Exercise objective:
Report, as a bare number, how many lines contain the string "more".
**** Provided data ****
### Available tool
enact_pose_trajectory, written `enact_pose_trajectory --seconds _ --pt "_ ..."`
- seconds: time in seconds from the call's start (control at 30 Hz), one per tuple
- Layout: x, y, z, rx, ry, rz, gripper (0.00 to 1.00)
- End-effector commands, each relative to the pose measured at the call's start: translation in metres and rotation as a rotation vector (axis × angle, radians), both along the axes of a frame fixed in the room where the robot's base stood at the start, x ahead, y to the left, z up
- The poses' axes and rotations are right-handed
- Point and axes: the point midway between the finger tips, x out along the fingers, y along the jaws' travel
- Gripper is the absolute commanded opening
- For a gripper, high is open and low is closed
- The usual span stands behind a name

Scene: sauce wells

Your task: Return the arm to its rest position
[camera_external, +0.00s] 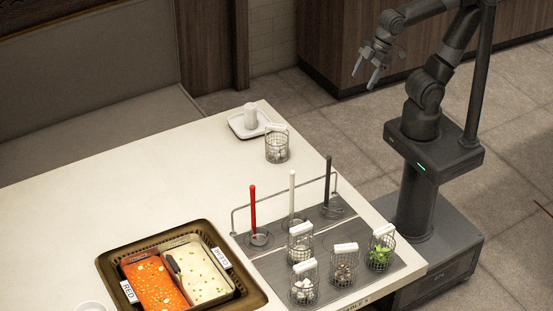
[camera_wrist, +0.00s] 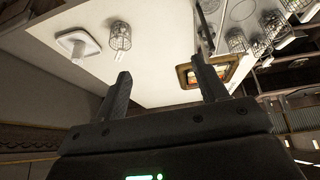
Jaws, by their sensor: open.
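My gripper (camera_external: 375,64) is open and empty, raised in the air beyond the table's far right side, left of my arm's column. In the wrist view my two fingers (camera_wrist: 164,90) stand wide apart with nothing between them. The wrist view looks across the white table (camera_external: 130,190) at a tilt. My gripper touches nothing.
A tray with red and white soup pans (camera_external: 155,284) sits at the table's front. Ladles in red, white (camera_external: 292,195) and black stand in a rack beside wire baskets (camera_external: 304,283). Another basket (camera_external: 277,147) and a white dish (camera_external: 238,127) stand at the back.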

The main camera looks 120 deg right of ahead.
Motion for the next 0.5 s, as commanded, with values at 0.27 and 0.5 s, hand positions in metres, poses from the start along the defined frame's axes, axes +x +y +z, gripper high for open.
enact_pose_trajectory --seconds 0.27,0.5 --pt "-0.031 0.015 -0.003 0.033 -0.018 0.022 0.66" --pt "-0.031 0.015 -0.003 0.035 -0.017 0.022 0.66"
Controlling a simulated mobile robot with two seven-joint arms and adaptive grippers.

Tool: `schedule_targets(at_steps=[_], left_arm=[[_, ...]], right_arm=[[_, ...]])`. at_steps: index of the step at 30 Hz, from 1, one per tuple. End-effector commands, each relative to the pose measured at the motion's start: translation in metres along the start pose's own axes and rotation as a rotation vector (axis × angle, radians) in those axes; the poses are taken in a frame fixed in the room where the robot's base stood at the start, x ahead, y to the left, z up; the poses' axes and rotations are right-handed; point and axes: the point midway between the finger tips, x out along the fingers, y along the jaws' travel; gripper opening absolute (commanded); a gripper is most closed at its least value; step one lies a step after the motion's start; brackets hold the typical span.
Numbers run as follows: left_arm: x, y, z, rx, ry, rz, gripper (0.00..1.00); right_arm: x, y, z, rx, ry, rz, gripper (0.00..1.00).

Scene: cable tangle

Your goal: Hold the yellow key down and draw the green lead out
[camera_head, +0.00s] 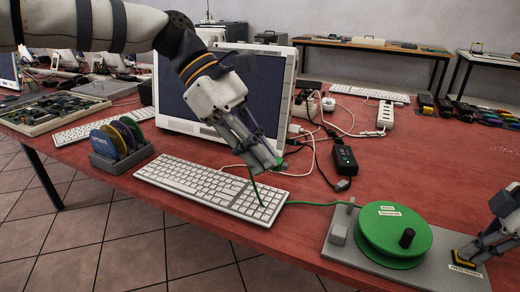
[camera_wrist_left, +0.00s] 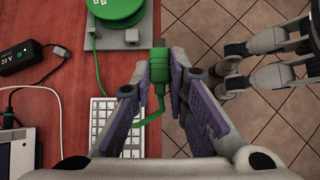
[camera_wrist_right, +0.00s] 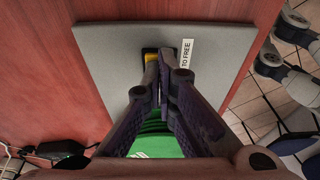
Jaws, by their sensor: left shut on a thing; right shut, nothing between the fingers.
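My left gripper (camera_head: 272,166) is shut on the green plug (camera_wrist_left: 158,72) of the green lead, above the keyboard's right end. The green lead (camera_head: 310,204) hangs from the plug to the keyboard and runs across the table to the green reel (camera_head: 400,217). The reel sits on a grey base plate (camera_head: 345,258). My right gripper (camera_head: 468,250) is shut and empty, its tips at the yellow key (camera_wrist_right: 150,53) at the plate's right end. The tips partly cover the key and appear to touch it; how far it is pressed cannot be told.
A white keyboard (camera_head: 190,184) lies under the left gripper, with a monitor (camera_head: 178,102) behind. A black power brick (camera_head: 344,159) and loose cables lie right of the monitor. A disc rack (camera_head: 112,157) stands left. The red table is clear behind the reel.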

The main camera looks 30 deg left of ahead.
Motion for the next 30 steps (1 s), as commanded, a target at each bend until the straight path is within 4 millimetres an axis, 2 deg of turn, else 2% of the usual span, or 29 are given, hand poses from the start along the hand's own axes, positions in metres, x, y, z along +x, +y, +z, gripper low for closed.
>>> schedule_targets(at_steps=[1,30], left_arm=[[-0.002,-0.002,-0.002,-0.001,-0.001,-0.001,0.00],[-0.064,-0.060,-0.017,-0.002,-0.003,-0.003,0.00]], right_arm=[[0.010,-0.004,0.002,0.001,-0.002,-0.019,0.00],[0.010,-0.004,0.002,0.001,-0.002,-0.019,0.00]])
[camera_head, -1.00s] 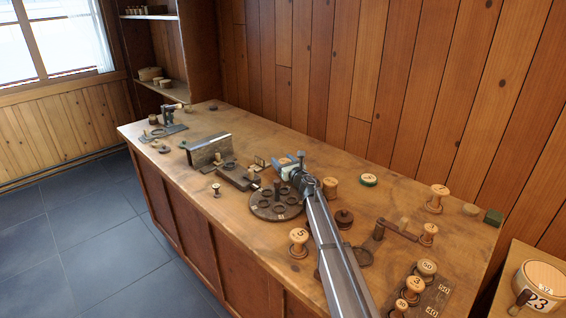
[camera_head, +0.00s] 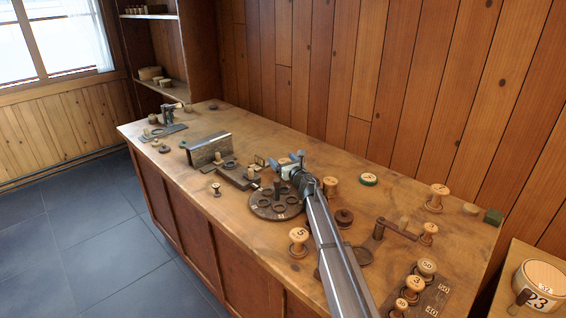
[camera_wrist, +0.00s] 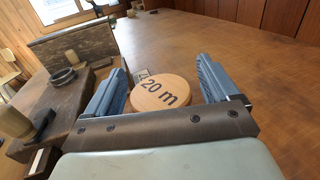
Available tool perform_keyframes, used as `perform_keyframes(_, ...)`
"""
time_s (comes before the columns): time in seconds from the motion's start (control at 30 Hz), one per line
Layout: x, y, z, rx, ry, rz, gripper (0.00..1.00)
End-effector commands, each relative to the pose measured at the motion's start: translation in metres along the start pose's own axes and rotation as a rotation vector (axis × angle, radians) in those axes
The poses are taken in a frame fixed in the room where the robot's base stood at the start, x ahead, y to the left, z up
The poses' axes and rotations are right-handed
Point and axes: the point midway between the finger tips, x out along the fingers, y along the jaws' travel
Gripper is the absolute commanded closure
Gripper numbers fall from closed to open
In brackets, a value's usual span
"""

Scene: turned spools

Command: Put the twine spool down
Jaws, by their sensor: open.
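The twine spool (camera_wrist: 160,93) shows in the wrist view as a round pale wooden top marked "20 m". It sits between the two blue fingers of my gripper (camera_wrist: 162,70), with a gap visible on the right side and little or none on the left. My gripper is open around it. In the head view my gripper (camera_head: 292,158) is low over the middle of the bench, behind the round dark plate, and mostly hides the spool. The spool looks upright on the bench, but its foot is hidden.
The round dark plate with rings (camera_head: 272,213) lies just in front of my gripper. A dark block (camera_head: 238,178) and a metal-faced angled stand (camera_head: 207,152) are to the left. A spool marked 5 (camera_head: 299,237) stands near the front edge. Bare bench (camera_wrist: 235,50) lies beyond the right finger.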

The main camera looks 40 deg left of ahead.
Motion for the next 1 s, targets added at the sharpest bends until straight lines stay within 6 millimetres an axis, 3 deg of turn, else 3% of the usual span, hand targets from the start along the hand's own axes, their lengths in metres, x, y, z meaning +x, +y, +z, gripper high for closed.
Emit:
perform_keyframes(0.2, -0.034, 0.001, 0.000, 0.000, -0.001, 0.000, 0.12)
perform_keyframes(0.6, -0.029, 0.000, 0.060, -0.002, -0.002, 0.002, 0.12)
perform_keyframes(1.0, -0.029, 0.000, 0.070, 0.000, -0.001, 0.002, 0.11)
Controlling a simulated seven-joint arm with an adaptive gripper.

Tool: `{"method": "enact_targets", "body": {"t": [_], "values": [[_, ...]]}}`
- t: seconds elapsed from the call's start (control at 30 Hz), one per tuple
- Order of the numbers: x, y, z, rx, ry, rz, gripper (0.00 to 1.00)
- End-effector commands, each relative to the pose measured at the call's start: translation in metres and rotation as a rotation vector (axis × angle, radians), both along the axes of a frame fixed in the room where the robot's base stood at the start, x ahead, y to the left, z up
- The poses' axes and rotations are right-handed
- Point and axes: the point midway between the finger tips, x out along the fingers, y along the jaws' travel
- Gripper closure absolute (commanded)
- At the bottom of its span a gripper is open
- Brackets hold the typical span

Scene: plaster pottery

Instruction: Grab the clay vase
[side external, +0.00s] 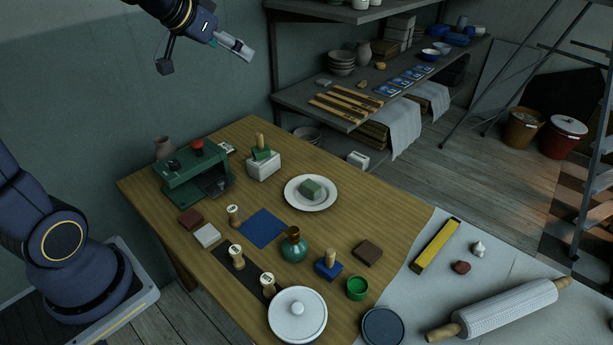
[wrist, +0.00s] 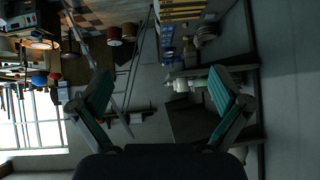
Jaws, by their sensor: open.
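A small brownish-grey clay vase (side external: 163,147) stands at the table's back left corner, partly hidden behind the green press. A similar pale vase (side external: 364,52) stands on the shelf at the back. I cannot tell which one the task means. My gripper (side external: 240,48) is high above the table at the upper left, apart from all of them. In the wrist view its two teal-padded fingers (wrist: 160,88) are spread with nothing between them.
The green press (side external: 195,175), a plate with a green block (side external: 311,188), wooden-handled stamps and a white lidded dish (side external: 297,315) crowd the table (side external: 385,215). A rolling pin (side external: 505,308) lies on the cloth at right. Shelves (side external: 300,85) stand behind; the air above the table is clear.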

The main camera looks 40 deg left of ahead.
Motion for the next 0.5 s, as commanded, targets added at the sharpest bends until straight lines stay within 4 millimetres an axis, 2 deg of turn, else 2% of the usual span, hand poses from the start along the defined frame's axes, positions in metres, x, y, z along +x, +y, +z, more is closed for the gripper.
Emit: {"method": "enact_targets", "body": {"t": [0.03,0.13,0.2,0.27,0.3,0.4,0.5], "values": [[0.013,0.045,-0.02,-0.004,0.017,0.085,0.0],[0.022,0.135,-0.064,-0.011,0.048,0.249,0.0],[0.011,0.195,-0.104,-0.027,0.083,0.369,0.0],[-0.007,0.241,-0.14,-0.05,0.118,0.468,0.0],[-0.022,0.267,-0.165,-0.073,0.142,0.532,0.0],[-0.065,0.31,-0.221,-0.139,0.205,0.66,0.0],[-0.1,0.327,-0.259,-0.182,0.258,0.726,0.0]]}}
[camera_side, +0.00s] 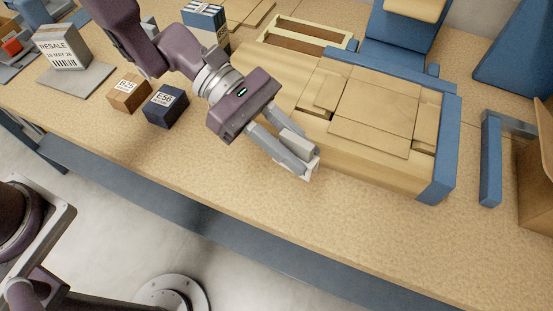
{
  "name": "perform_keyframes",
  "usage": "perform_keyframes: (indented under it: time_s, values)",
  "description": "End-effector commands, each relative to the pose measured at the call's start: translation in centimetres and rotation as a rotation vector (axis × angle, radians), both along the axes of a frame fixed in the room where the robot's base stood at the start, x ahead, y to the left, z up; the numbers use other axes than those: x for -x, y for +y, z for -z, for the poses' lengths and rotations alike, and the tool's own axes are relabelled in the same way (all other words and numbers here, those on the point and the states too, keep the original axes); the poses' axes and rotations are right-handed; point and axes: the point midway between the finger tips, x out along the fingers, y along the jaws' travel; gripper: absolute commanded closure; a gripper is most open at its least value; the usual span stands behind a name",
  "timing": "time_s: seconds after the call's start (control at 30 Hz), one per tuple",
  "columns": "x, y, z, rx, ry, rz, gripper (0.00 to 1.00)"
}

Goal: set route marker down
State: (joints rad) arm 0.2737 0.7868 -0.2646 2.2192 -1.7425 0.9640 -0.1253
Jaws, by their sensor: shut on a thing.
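My gripper (305,160) points down and to the right, in front of the wooden box's near wall. It is shut on a small pale piece, which I take to be the route marker (313,170). Only a little of the marker shows at the fingertips; the grey fingers hide the rest. I cannot tell whether its lower end touches the tabletop (345,210).
A wooden box (365,165) with loose panels and a blue end stands behind my gripper. Cubes labelled R75 (128,93) and E56 (165,106) sit left. A RESALE box (63,47) stands farther left. The front strip of tabletop is clear.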

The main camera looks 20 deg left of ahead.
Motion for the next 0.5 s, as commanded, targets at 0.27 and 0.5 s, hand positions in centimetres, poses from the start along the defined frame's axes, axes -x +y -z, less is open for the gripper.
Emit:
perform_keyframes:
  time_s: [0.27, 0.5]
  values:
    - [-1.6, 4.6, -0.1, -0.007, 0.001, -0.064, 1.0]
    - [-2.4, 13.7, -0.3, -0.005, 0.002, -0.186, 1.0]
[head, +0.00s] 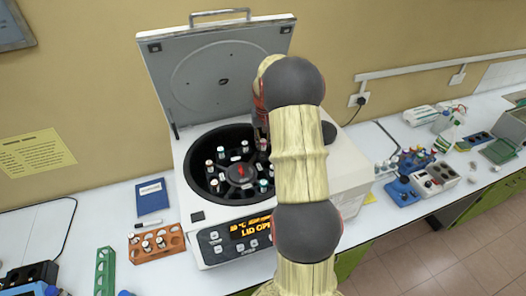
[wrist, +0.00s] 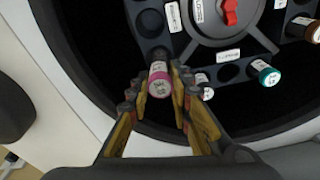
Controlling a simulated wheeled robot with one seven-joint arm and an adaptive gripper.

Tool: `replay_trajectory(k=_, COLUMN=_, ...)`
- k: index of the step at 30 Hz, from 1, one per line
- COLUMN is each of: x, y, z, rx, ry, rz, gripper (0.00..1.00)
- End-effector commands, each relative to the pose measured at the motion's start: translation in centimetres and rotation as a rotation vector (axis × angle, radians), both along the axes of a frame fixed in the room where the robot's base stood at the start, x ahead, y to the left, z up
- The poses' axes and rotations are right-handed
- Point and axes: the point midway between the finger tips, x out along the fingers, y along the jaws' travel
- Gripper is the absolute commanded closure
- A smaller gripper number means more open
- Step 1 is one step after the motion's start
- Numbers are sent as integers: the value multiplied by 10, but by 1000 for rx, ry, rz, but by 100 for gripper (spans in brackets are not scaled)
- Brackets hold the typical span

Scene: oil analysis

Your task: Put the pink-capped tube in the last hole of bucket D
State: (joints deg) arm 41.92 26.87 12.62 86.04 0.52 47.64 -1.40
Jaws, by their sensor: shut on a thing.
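In the wrist view, my gripper (wrist: 157,90) is shut on the pink-capped tube (wrist: 159,82), with a finger on each side of it. The tube's pink end faces the camera; its far end is at the edge of a dark bucket (wrist: 136,5) in the rotor. I cannot tell how far the tube is inside a hole. An empty hole (wrist: 150,22) shows just beyond it. The bucket labels are too small to read surely, so I cannot tell which is D.
The centrifuge (head: 203,222) stands with its lid (head: 215,75) raised behind the rotor. Other buckets hold tubes, including a teal-capped one (wrist: 268,76) and a white-capped one (wrist: 204,91). The bowl wall curves close around my gripper. An orange rack (head: 157,252) stands left of the centrifuge.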

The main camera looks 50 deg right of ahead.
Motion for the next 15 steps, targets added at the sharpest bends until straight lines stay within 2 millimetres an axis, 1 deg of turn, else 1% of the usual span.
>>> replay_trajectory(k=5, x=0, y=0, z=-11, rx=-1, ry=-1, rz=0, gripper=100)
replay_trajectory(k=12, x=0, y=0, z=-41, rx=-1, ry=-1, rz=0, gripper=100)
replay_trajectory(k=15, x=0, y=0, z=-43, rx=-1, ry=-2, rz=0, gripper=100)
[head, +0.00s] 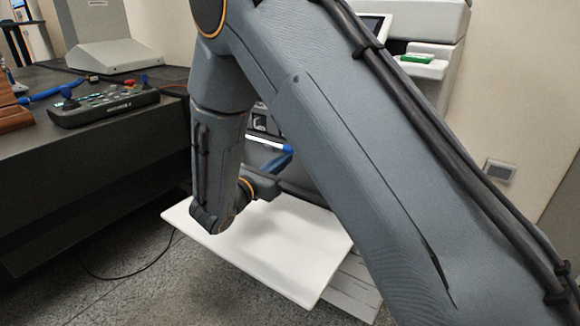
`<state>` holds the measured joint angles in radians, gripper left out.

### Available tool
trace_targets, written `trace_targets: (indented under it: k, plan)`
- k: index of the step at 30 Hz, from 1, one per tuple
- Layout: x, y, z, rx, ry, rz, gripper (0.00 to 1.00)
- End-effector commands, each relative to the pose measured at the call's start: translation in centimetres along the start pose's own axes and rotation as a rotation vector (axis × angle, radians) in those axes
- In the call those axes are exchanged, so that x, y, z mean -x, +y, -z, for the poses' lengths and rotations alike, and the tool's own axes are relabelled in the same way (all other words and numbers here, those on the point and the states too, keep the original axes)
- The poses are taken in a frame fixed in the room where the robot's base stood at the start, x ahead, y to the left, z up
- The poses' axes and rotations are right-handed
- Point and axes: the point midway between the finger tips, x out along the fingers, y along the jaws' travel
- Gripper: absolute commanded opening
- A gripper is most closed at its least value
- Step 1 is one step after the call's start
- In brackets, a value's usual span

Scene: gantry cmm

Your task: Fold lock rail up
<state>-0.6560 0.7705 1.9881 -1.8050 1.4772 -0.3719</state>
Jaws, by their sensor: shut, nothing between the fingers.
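I cannot pick out the lock rail for certain. A white bar (264,141) and a blue part (279,160) show in the narrow gap between my arm links, in front of dark equipment. My arm crosses the middle and right of the head view and hides much of what lies behind it. My wrist, with an orange ring, points right and passes behind the large arm link. My gripper's fingers are hidden there, so I cannot see whether they touch anything. A flat white panel (270,250) lies below my wrist, partly covered by my arm.
A dark bench (90,150) on the left carries a control pendant (105,104) with joysticks and a grey machine base (110,56). A white unit with a green item (416,58) stands at the back right. A cable (125,275) lies on the speckled floor.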

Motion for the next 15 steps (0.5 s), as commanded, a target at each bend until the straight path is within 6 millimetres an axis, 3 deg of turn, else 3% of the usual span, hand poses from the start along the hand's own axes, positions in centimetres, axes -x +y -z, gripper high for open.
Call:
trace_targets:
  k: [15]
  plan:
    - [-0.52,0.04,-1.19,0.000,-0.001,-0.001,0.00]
****
Task output:
2